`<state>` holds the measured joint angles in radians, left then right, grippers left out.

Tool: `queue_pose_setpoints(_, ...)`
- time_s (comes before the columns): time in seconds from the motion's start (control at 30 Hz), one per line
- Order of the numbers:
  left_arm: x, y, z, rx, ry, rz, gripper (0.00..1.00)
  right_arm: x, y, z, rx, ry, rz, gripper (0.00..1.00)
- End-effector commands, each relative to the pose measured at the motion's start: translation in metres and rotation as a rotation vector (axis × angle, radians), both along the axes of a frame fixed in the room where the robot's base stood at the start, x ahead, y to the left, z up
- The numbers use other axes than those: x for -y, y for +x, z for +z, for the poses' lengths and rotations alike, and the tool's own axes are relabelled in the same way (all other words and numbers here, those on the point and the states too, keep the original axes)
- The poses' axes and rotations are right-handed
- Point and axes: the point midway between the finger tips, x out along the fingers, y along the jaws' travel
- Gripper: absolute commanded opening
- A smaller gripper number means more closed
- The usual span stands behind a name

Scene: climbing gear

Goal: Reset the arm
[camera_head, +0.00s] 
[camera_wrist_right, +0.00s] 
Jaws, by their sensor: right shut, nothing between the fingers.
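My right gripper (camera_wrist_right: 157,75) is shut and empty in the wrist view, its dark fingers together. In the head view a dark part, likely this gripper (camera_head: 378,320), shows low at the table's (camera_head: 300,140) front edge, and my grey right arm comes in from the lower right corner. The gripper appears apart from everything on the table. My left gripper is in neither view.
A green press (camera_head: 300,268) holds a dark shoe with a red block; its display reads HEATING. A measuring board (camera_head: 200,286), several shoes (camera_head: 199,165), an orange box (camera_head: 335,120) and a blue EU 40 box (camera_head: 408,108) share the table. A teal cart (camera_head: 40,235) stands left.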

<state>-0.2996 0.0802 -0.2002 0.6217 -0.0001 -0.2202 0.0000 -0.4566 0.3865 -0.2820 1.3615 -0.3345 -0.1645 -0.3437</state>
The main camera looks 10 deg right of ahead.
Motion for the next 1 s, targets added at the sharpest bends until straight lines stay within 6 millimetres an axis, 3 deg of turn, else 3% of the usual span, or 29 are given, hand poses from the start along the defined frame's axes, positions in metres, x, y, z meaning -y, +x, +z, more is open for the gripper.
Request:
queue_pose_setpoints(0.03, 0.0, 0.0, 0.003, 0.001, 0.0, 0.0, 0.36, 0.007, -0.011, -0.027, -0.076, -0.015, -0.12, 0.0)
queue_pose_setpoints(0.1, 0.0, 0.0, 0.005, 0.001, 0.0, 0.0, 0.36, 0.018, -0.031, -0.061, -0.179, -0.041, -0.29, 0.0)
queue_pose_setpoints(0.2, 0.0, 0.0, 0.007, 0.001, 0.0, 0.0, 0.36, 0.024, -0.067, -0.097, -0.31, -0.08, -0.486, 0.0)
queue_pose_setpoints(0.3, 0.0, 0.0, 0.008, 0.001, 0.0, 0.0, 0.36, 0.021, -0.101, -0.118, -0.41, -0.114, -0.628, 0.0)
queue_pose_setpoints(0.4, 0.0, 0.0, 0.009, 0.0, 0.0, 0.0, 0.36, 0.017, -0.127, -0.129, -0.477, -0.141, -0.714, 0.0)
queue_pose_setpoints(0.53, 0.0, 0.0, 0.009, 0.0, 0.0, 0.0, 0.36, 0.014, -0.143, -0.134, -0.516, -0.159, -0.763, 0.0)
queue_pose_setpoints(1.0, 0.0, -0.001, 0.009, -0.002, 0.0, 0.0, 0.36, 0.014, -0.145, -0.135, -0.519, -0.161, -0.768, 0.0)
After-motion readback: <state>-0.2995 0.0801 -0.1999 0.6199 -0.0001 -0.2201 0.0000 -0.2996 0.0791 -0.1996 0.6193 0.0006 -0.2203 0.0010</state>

- [Given request] Reproduce verbatim the lines above, from the line with "- The numbers" through the line with "[camera_wrist_right, +0.00s]".

- [Exercise response]
- The numbers use other axes than those: x for -y, y for +x, z for +z, for the poses' lengths and rotations alike, and the tool's own axes are relabelled in the same way (all other words and numbers here, those on the point and the states too, keep the original axes)
- The poses' axes and rotations are right-handed
- Point and axes: the point midway between the finger tips, x out along the fingers, y along the jaws' travel
- Gripper: absolute commanded opening
- A smaller gripper number means more closed
- The usual span stands behind a name

Scene: climbing gear

Goal: Reset the arm
[camera_head, +0.00s] 
[camera_wrist_right, +0.00s] 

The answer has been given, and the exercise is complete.